The Government has, in practice, been considered at liberty to prolong fixed time-limits. This has caused the period between the expropriation permit and the date of instituting court proceedings to be considerable in many cases, and it has not always been possible to avoid the inconveniences which the 1908 Committee pointed out."

The Commission further stated at p. 142:

"In our previous investigation (SOU 1964:32), we proposed inter alia a certain modification of Article 5, paragraph 4 of the 1917 Act, in the main purporting to be a codification (emphasis added) of the competence of the Government to prolong the period within which the question of expropriation must be brought before a court."

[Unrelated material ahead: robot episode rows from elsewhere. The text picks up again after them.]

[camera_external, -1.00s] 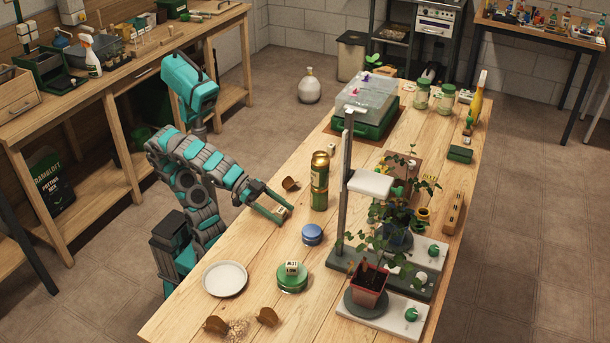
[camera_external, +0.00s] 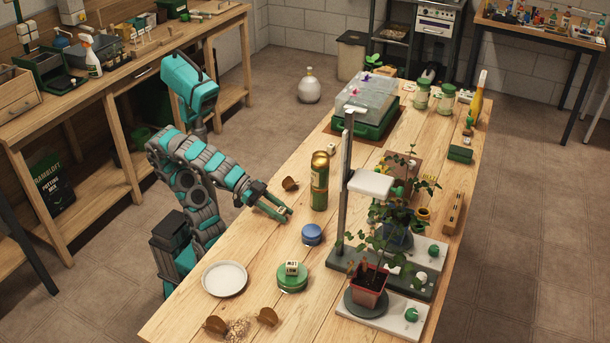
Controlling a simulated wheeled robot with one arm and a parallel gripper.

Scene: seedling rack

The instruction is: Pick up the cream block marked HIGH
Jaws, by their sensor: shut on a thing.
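My gripper (camera_external: 284,212) is low over the near left side of the wooden table, between the tall green can and the table's left edge. Its fingers are shut on a small cream block (camera_external: 281,210), which shows between them. The marking on this block is too small to read. Another cream block (camera_external: 292,267), with dark lettering, sits on a round green lidded tin further toward the front. A further small pale block (camera_external: 333,149) lies behind the can. Its marking cannot be read.
A tall green can with a gold top (camera_external: 320,181) stands just right of my gripper. A blue tin (camera_external: 312,234) is in front of it. A brown shard (camera_external: 290,184) lies behind. A white plate (camera_external: 225,278) and a grey stand with plants (camera_external: 345,262) are further off.

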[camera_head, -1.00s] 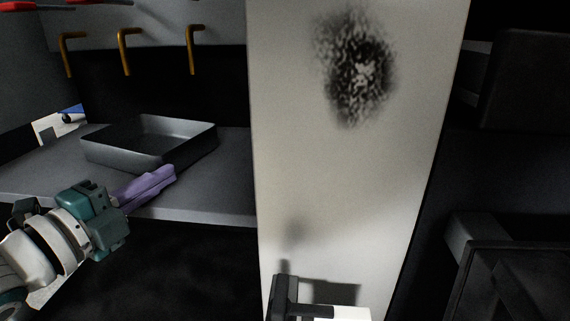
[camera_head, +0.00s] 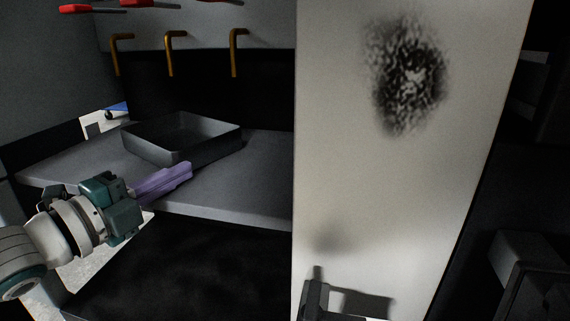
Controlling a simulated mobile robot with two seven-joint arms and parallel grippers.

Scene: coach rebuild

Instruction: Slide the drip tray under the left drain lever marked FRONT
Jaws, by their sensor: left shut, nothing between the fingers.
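The drip tray (camera_head: 182,153), a dark grey open rectangular pan, sits on a grey shelf (camera_head: 245,189) at the left. My left gripper (camera_head: 188,172) has purple fingers, shut and empty, with the tips just in front of the tray's near side; I cannot tell whether they touch it. Red lever handles (camera_head: 75,9) show at the top left edge, with another red handle (camera_head: 137,3) to the right; no FRONT mark is readable. My right gripper is not in view.
Several orange-brown bent pipes (camera_head: 174,52) hang above and behind the tray. A pale panel (camera_head: 400,190) with a dark smudge stands right of the shelf. A dark open space lies below the shelf edge.

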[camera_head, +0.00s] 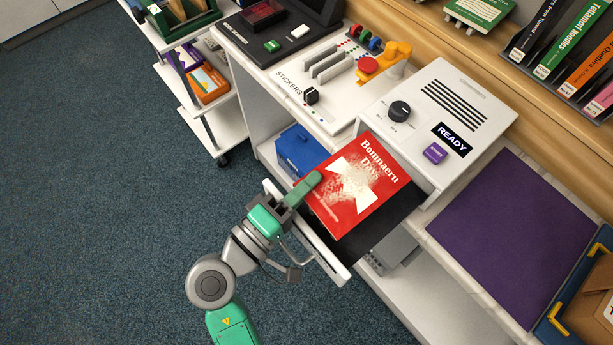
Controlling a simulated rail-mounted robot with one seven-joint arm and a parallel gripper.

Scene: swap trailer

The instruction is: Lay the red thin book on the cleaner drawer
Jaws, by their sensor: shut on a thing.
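The red thin book (352,208), titled "Bomnaeru Days", lies roughly flat, cover up, over the open cleaner drawer. The drawer has a dark bed (385,232) and a white front edge (325,260). It sticks out below the white cleaner unit (455,110), which shows "READY". My gripper (312,184) is shut on the book's left edge, with one green finger on top of the cover. The other finger is hidden. I cannot tell whether the book touches the drawer bed or is just above it.
A blue box (300,150) sits on the shelf left of the drawer. The stickers machine (335,75) stands on the counter behind. A purple mat (515,225) lies right of the cleaner. A white cart (215,120) stands at the upper left. The carpet on the left is clear.

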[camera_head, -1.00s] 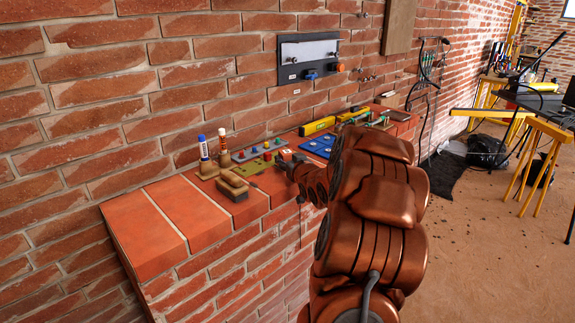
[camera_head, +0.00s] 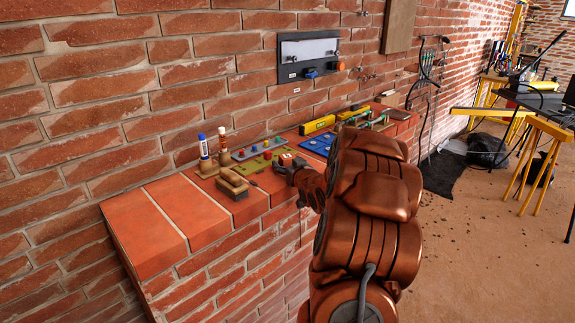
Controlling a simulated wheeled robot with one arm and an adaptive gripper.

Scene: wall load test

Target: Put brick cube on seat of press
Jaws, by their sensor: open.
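My gripper (camera_head: 284,165) is at the end of my copper-coloured arm, low over the brick ledge (camera_head: 160,222) near its front edge. It is open, though its fingers are small and partly hidden by my arm. A small reddish cube-like thing with a pale top (camera_head: 287,158) is right at the fingertips; it may be the brick cube, and I cannot tell whether the fingers touch it. The press and its seat cannot be made out for certain; green clamp-like tools (camera_head: 380,118) stand farther along the ledge.
A wooden-handled brush or float (camera_head: 233,184) and two upright markers in holders (camera_head: 204,150) are left of my gripper. The ledge's left end is clear.

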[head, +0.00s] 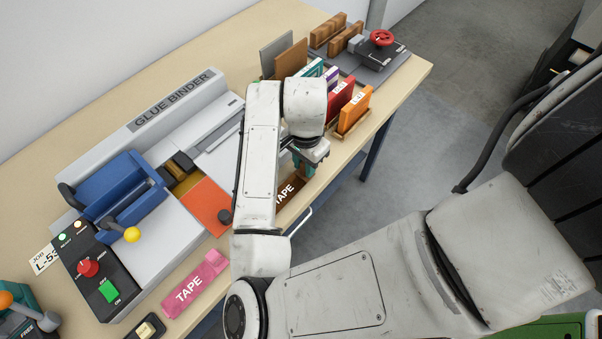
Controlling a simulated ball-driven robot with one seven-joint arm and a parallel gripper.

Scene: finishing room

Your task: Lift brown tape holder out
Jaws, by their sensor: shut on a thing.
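The brown tape holder (288,193), with white TAPE lettering, is near the table's front edge, right of the glue binder. My arm hides its left part. My gripper (303,172) points down at the holder's far right end and is shut on it. My wrist partly covers the fingertips, so the exact grip is hard to see. I cannot tell whether the holder touches the table.
A pink tape holder (195,283) lies at the front edge. The glue binder (160,120) fills the table's middle. Red (340,101) and orange (355,108) books stand in a rack beyond my gripper. A clamp with a red wheel (381,38) is farther back.

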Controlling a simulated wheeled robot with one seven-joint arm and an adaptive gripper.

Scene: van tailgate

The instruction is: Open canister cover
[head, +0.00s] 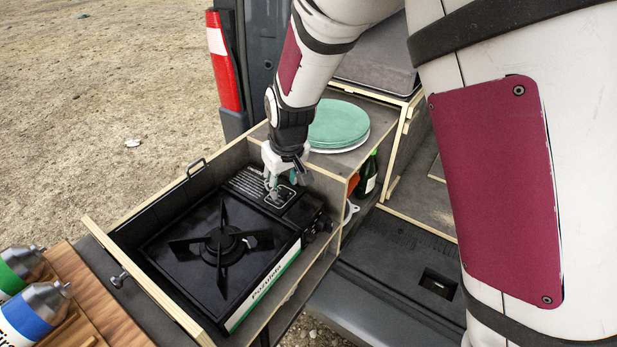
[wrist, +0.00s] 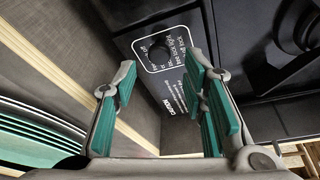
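The black camping stove (head: 225,250) sits in the wooden pull-out drawer in the head view. Its canister cover (head: 290,207) is the dark strip at the stove's back end, partly hidden by my gripper; I see no raised lid. In the wrist view the cover (wrist: 173,75) bears white caution print and a round black knob (wrist: 157,48). My gripper (head: 273,192) is just above the cover in the head view. In the wrist view my gripper (wrist: 165,85) has its green-padded fingers spread wide, with nothing between them.
Drawer walls (head: 152,295) surround the stove closely. Green plates (head: 338,122) lie on the shelf behind my gripper, with a dark bottle (head: 368,175) below. Gas canisters (head: 38,308) lie on a wooden board at the lower left.

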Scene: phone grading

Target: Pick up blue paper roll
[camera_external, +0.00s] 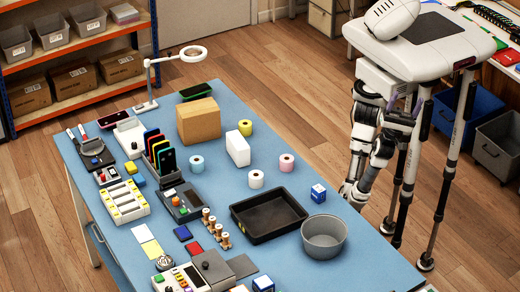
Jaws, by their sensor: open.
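The blue paper roll (196,164), pale blue with a dark core, stands upright on the blue table (230,98), left of the white block and in front of the cardboard box. My gripper (352,197) is at the table's right edge, far to the right of the blue roll and apart from it. It is open and empty; its fingers show small and dark.
A yellow roll (245,128), a white roll (256,179) and a pink roll (286,162) stand nearby. A white block (238,150), cardboard box (198,122), black tray (234,212), grey bowl (324,238) and blue cube (318,193) also occupy the table.

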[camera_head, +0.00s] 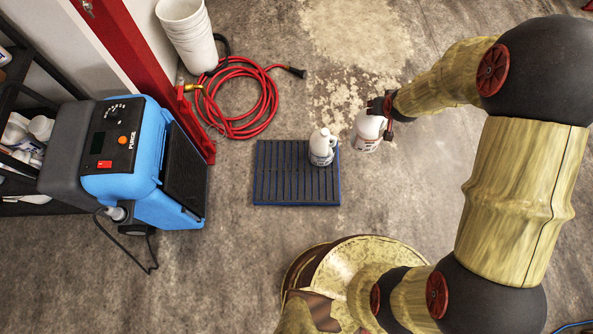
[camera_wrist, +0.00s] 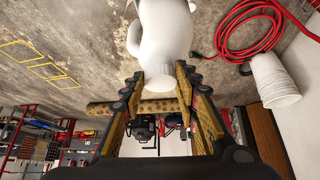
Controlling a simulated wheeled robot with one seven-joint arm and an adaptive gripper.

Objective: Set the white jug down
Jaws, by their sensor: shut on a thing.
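My gripper (camera_head: 385,110) is shut on a white jug (camera_head: 366,130) with a printed label, just right of the slatted mat. In the wrist view the held jug (camera_wrist: 163,28) fills the top middle, its neck between my gripper's two fingers (camera_wrist: 160,76). I cannot tell whether its base touches the floor. A second white jug (camera_head: 322,148) with a dark-printed label stands upright on the upper right part of the dark slatted mat (camera_head: 275,190), which has a blue edge.
A blue and grey machine (camera_head: 130,150) stands left of the mat, with a cable on the floor. A coiled red hose (camera_head: 270,100) and stacked white buckets (camera_head: 188,35) lie beyond, beside a red post (camera_head: 150,75). A shelf (camera_head: 15,130) is far left. Floor below the held jug is clear.

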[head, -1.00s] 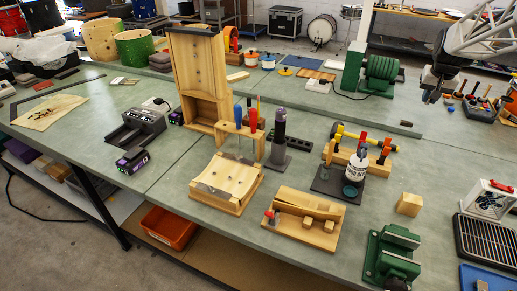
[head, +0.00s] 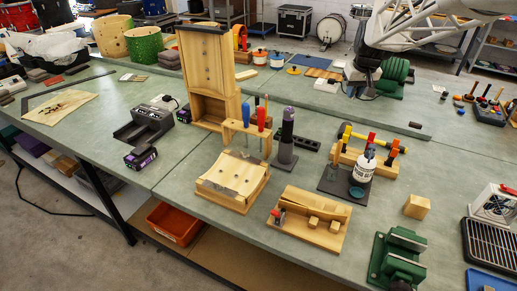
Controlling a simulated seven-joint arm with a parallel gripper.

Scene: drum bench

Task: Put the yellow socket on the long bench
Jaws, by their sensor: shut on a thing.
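My gripper (head: 361,88) is small and far off at the upper right, over the back part of the green work surface, in front of the green motor (head: 394,78). Its jaws are shut on a thing too small and dark to make out. I cannot pick out the yellow socket with certainty. The long bench (head: 190,172) appears to be the grey-green bench that runs across the view, with tools and wooden fixtures on it.
A wooden clamp block (head: 233,182), a wooden jig (head: 290,221), a white bottle (head: 364,165) and a green vise (head: 397,258) crowd the front. A tall wooden stand (head: 208,75) rises in the middle. Bare bench lies left of the clamp block.

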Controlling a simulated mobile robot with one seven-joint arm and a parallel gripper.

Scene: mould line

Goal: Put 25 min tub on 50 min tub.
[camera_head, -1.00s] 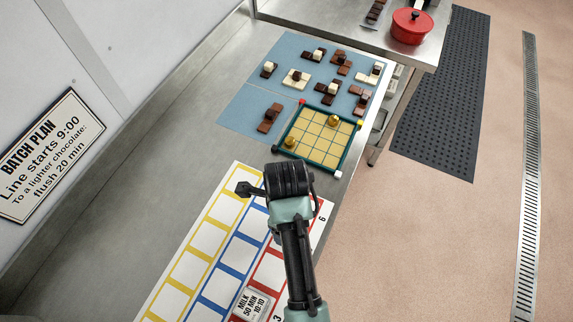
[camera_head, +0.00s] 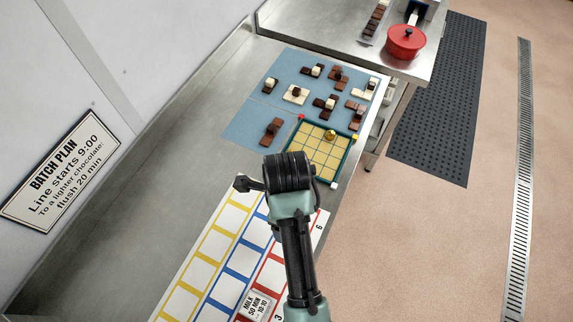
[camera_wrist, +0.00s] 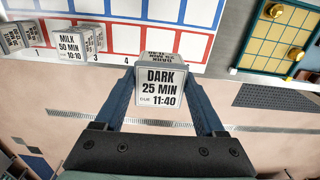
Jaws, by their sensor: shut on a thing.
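The 25 min tub (camera_wrist: 162,86), a pale block labelled "DARK 25 MIN 11:40", is between the fingers of my gripper (camera_wrist: 160,80) in the wrist view. My gripper is shut on it. In the head view my wrist hides both the tub and the fingers. The 50 min tub (camera_wrist: 70,46), labelled "MILK 50 MIN 10:10", stands on the red row of the chart near number 3, left of the held tub in the wrist view. It also shows near the bottom of the head view (camera_head: 252,305). Its top looks clear.
The chart (camera_head: 205,262) has yellow, blue and red rows. More labelled tubs (camera_wrist: 12,38) stand at the wrist view's left edge. A green-framed grid board (camera_head: 350,160) with gold pieces lies beyond my wrist. Chocolate pieces lie on blue mats (camera_head: 252,128). A red pot (camera_head: 405,42) stands farther back.

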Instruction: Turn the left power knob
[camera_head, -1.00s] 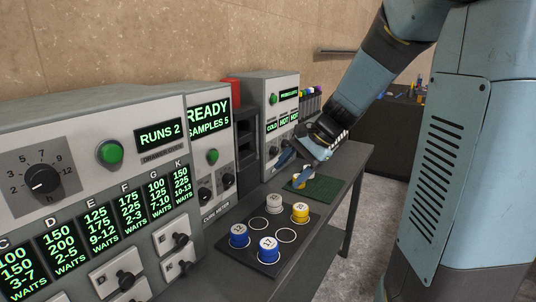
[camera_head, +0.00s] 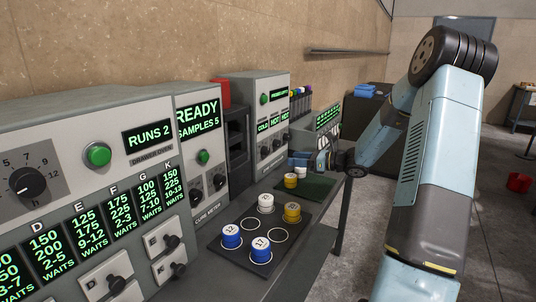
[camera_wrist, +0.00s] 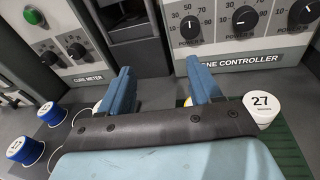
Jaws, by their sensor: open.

The Commission continued at p. 143:

"It would hardly be possible to prevent the party requesting an expropriation - even if a certain maximum period were prescribed in the law, possibly in combination with a prohibition against the Government prolonging that period in cases other than those where particularly strong reasons motivate a prolongation - from lodging a new request for expropriation at the expiration of the period fixed ... In view of these circumstances, one could hardly effectively protect the interests of the real estate owner on this point to a greater extent than is at present the case in the current legislation."

For these reasons, I do not consider that there was any arguable or real "contestation" (dispute) over "civil rights and obligations", and I am therefore of the opinion that Article 6 § 1 (art. 6-1) was not violated.